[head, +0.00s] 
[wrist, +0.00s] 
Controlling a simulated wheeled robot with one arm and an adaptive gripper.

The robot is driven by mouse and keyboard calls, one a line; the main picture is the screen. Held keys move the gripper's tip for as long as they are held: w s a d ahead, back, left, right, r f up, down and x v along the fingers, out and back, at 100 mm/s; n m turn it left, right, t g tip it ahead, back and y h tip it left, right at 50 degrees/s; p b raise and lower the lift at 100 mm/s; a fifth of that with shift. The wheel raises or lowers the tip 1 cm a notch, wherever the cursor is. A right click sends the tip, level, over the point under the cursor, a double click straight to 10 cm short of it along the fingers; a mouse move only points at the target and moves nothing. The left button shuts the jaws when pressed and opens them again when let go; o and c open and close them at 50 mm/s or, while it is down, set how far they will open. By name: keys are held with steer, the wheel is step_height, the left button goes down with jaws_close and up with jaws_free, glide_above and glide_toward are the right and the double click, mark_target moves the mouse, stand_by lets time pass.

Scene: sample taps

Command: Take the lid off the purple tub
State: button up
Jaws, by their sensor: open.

» SET EXERCISE
Take the line in which "Command: Take the lid off the purple tub" occurs and each subsequent line through the end; give these lines again without alteration.

» RESULT FOR THIS EXERCISE
Command: Take the lid off the purple tub
State: button up
Jaws, by their sensor: open.

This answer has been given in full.